Saved entries:

══════════════════════════════

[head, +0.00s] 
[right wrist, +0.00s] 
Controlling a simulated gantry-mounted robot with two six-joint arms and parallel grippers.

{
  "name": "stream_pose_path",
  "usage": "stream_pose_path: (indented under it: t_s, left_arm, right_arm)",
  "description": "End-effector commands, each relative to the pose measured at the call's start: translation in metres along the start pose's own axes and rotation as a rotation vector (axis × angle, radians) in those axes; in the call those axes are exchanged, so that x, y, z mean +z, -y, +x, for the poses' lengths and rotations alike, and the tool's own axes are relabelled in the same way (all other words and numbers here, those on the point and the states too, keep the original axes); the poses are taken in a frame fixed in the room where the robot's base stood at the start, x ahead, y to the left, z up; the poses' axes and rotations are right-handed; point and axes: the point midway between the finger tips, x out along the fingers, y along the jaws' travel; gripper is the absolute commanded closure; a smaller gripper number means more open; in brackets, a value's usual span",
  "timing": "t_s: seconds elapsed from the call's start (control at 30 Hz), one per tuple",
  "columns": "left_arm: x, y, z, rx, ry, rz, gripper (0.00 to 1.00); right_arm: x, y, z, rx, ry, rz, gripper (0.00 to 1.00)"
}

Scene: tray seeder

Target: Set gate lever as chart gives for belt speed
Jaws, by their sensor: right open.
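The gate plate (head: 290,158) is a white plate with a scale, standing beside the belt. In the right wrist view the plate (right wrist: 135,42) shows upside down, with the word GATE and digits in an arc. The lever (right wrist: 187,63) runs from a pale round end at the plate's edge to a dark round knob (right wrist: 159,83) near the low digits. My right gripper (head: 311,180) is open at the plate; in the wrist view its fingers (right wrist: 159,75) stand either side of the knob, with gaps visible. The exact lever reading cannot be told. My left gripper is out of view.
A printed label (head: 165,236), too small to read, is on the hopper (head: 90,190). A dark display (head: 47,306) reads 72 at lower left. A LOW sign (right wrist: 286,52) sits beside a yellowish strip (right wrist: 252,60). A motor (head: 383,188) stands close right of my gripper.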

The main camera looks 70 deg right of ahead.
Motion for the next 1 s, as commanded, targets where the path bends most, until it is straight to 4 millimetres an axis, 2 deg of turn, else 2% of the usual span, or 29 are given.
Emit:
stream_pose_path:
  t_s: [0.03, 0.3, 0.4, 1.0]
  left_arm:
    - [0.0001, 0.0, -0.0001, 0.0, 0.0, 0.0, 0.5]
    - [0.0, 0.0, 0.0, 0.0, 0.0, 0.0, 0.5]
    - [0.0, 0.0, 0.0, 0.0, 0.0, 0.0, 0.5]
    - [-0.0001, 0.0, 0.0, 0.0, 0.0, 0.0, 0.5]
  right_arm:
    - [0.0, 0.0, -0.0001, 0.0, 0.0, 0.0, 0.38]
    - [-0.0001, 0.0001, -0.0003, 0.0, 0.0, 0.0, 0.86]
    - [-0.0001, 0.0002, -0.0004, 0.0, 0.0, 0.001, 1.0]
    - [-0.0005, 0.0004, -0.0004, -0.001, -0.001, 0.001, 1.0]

══════════════════════════════

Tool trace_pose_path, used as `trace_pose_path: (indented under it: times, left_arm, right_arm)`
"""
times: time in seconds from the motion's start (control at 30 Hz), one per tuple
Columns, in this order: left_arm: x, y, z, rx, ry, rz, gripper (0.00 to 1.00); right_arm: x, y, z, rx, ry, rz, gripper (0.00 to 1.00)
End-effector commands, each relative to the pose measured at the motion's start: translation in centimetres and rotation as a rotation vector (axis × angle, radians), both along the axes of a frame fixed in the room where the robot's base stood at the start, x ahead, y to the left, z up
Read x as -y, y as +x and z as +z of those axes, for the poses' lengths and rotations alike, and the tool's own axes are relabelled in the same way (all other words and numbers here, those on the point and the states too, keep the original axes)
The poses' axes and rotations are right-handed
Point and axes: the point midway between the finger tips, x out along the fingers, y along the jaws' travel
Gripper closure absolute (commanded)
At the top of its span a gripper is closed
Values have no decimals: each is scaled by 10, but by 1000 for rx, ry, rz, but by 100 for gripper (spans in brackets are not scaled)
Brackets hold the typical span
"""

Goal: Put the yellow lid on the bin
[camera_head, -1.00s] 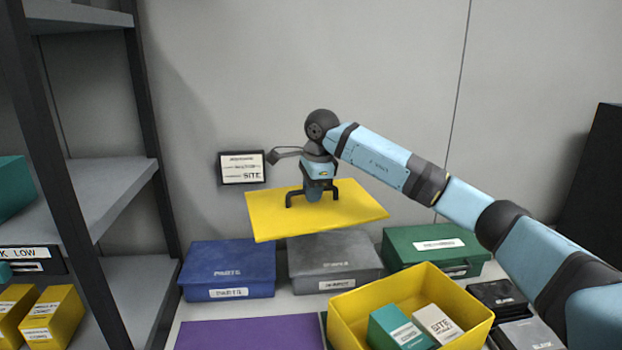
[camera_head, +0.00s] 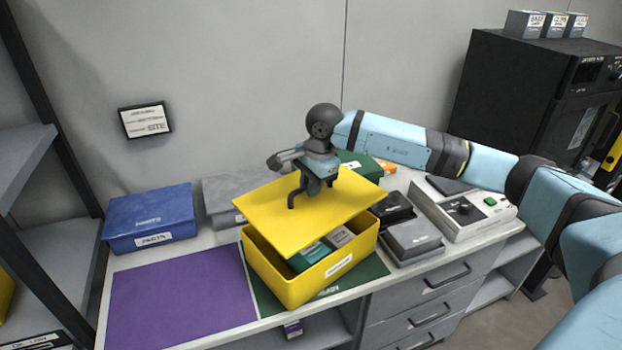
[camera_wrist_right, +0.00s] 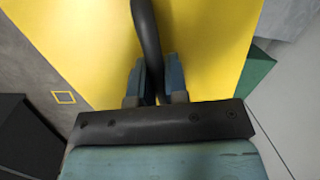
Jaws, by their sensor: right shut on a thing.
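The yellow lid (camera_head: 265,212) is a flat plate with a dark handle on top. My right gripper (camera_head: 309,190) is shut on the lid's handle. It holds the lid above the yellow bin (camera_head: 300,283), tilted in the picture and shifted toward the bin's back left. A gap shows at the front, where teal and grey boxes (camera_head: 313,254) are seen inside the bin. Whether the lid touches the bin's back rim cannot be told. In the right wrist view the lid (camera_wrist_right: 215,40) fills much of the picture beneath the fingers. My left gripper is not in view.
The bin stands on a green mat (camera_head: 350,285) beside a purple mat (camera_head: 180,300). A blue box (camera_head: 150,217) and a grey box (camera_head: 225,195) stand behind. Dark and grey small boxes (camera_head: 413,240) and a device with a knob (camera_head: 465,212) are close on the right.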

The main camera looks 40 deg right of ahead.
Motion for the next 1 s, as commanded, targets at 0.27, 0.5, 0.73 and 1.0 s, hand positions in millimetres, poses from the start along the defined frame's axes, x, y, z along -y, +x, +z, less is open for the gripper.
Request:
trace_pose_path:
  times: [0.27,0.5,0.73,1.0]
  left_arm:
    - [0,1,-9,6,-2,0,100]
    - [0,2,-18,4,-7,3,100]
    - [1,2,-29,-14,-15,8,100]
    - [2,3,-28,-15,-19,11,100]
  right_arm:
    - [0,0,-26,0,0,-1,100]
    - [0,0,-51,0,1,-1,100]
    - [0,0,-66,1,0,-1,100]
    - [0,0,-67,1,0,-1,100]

══════════════════════════════

→ Written problem
Go to the line containing "Goal: Put the yellow lid on the bin" and copy exactly from there through the line containing "[camera_wrist_right, +0.00s]", both included, and nothing more. Pictures are excluded.

→ Output
Goal: Put the yellow lid on the bin
[camera_head, -1.00s] 
[camera_head, +0.00s] 
[camera_wrist_right, +0.00s] 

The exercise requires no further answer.